● RECORDED INFORMATION:
_____
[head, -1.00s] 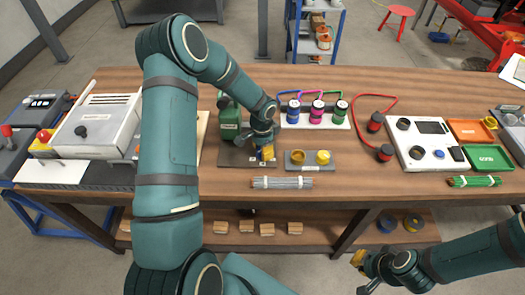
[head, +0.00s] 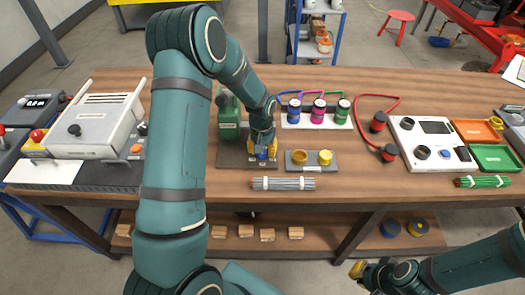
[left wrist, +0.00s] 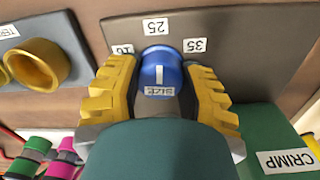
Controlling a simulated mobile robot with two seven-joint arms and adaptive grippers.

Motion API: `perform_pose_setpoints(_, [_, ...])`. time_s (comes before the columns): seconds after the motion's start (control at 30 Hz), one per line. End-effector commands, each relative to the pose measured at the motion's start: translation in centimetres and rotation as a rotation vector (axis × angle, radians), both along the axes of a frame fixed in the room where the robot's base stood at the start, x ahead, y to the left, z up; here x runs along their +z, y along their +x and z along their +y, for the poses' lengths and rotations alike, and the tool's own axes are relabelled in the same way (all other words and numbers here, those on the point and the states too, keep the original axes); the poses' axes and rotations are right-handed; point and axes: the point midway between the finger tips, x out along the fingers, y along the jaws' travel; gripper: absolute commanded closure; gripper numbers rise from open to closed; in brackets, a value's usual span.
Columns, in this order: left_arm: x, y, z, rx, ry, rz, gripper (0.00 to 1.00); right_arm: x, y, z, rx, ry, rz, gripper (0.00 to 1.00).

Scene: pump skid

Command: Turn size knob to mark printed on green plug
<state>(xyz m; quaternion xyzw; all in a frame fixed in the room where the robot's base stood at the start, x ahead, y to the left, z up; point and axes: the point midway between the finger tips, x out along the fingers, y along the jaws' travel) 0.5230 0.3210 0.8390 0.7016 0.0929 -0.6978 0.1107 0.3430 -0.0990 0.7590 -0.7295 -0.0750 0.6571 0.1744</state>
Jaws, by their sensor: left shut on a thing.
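The blue size knob (left wrist: 160,72) sits on a dark plate (left wrist: 120,35) with marks 16, 25 and 35. Its white line points at the 25 label (left wrist: 155,27) in the left wrist view. My left gripper (left wrist: 160,85) is shut on the knob, with one yellow finger on each side; it also shows in the head view (head: 262,150). The green plug (head: 342,111) stands at the right end of a white rack, beside a pink and a blue one. Its print is too small to read. My right gripper (head: 358,269) hangs low at the right, its opening unclear.
A green crimp unit (head: 229,118) stands behind the knob plate. A grey plate (head: 297,168) with two yellow rings lies to its right, and a wire bundle (head: 283,184) in front. A red cable and a white test panel (head: 408,128) are farther right.

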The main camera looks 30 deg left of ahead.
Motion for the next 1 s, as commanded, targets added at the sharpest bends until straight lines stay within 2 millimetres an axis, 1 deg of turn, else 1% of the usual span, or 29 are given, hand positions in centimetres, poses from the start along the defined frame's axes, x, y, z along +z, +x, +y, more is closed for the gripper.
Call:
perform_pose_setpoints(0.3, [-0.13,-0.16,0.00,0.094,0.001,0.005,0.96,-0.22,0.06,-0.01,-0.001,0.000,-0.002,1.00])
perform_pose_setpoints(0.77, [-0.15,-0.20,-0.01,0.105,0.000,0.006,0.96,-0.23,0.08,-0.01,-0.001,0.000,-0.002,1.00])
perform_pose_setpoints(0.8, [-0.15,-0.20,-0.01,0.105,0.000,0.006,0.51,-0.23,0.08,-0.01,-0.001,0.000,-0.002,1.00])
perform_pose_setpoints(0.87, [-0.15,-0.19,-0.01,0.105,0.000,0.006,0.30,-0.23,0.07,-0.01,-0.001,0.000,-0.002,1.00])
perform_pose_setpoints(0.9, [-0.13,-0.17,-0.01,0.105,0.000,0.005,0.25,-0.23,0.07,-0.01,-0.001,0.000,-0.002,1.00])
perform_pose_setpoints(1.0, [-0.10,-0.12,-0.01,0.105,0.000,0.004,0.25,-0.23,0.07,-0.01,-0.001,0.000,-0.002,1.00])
_____
Reproduce the data above in full, exactly as it is, with the pictures left out.

[head, -1.00s] 
[head, +0.00s] 
[left wrist, +0.00s] 
Controlling a simulated mobile robot with two seven-joint arms and adaptive grippers.

Motion API: `perform_pose_setpoints(_, [_, ...])`. time_s (comes before the columns): seconds after the motion's start (control at 30 Hz), one per line. End-effector commands, each relative to the pose measured at the motion's start: translation in centimetres and rotation as a rotation vector (axis × angle, radians), both along the axes of a frame fixed in the room where the robot's base stood at the start, x ahead, y to the left, z up; here x runs along their +z, y along their +x and z along their +y, for the poses' lengths and rotations alike, and the tool's own axes are relabelled in the same way (all other words and numbers here, those on the point and the states too, keep the original axes); the poses' axes and rotations are right-handed; point and axes: the point midway between the finger tips, x out along the fingers, y along the jaws' travel; gripper: absolute commanded closure; gripper numbers rise from open to closed; in brackets, a value's usual span.
Columns, in this order: left_arm: x, y, z, rx, ry, rz, gripper (0.00 to 1.00); right_arm: x, y, z, rx, ry, rz, gripper (0.00 to 1.00).

Scene: pump skid

Command: Turn size knob to mark printed on green plug
<state>(xyz m; quaternion xyzw; all in a frame fixed in the room where the robot's base stood at the start, x ahead, y to the left, z up; point and axes: the point midway between the finger tips, x out along the fingers, y along the jaws' travel) 0.5230 0.3210 0.8390 0.7016 0.0929 -0.6978 0.1107 0.3430 -0.0990 0.7590 -0.7295 -0.0750 0.6571 0.1744</state>
Jaws, by their sensor: left shut on a thing.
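The blue size knob (left wrist: 160,72) sits on a dark plate (left wrist: 120,35) with marks 16, 25 and 35. Its white line points at the 25 label (left wrist: 155,27) in the left wrist view. My left gripper (left wrist: 160,85) is shut on the knob, with one yellow finger on each side; it also shows in the head view (head: 262,150). The green plug (head: 342,111) stands at the right end of a white rack, beside a pink and a blue one. Its print is too small to read. My right gripper (head: 358,269) hangs low at the right, its opening unclear.
A green crimp unit (head: 229,118) stands behind the knob plate. A grey plate (head: 297,168) with two yellow rings lies to its right, and a wire bundle (head: 283,184) in front. A red cable and a white test panel (head: 408,128) are farther right.

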The main camera looks 30 deg left of ahead.
Motion for the next 1 s, as commanded, targets added at the sharpest bends until straight lines stay within 2 millimetres an axis, 1 deg of turn, else 1% of the usual span, or 29 are given, hand positions in centimetres, poses from the start along the defined frame's axes, x, y, z along +z, +x, +y, more is closed for the gripper.
Call:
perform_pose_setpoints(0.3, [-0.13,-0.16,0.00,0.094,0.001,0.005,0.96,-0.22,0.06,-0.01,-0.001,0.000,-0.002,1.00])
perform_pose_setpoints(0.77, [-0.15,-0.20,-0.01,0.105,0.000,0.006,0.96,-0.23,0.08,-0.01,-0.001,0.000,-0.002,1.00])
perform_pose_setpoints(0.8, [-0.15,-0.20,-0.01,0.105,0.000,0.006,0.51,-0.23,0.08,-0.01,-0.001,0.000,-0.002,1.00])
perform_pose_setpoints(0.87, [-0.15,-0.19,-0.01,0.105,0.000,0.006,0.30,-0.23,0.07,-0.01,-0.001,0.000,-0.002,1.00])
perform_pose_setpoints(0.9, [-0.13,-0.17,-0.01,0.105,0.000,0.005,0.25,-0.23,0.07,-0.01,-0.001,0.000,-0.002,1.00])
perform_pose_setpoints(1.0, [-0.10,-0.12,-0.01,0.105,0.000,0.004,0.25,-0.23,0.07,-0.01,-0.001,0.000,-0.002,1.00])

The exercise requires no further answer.